Former Buddhist nun Beth Upton joins Dan for a deep dive into how reflecting on reincarnation—not as dogma, but as a framework—can help loosen our attachment to ego, identity, and control. She also introduces kusala, the Buddhist term for wholesome, skillful mind states, and shares how anyone can use simple, everyday actions to cultivate greater happiness and mental clarity.

The recipe for happiness: unpacking kusala

Key takeaways:

Kusala states = happy states:
Kusala, drawn from the Buddhist Abhidhamma—a system that breaks down experience into its most granular mental and emotional components—refers to a constellation of virtuous, skillful mind states. Beth calls it a “Buddhist happiness cake,” made from ingredients like generosity, mindfulness, uprightness, loving-kindness, and more.

One entry point unlocks the rest:
You don’t need to cultivate them all at once—focusing on just one quality (like kindness, integrity, or gratitude) invites the rest to arise. These mental “best friends” tend to show up together.

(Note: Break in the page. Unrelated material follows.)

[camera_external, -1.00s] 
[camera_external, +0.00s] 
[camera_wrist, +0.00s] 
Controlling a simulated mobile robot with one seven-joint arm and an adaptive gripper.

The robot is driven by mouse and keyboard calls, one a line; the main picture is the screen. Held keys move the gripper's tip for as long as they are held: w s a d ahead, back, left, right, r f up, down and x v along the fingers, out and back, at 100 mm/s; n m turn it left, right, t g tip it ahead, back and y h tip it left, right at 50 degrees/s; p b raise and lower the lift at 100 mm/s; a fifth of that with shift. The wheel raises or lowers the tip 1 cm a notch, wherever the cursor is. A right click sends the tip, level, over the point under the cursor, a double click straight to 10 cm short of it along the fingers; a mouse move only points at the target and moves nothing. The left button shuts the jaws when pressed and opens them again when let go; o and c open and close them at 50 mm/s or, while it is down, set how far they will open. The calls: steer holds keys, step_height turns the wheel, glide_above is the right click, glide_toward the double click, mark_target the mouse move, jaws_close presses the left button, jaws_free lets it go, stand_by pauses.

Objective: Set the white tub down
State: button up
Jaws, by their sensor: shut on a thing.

Letting go feels better than giving in:
Our culture glorifies small, fast pleasures—scrolling, snacking, checking out—but deeper, more lasting happiness comes from subtle, wholesome states. Letting go of ego and craving isn’t a sacrifice; it’s a relief.

It’s not just for monks:
You don’t need a cave or a cushion. Kusala can be woven into daily life—while parenting, commuting, chopping vegetables, or writing emails.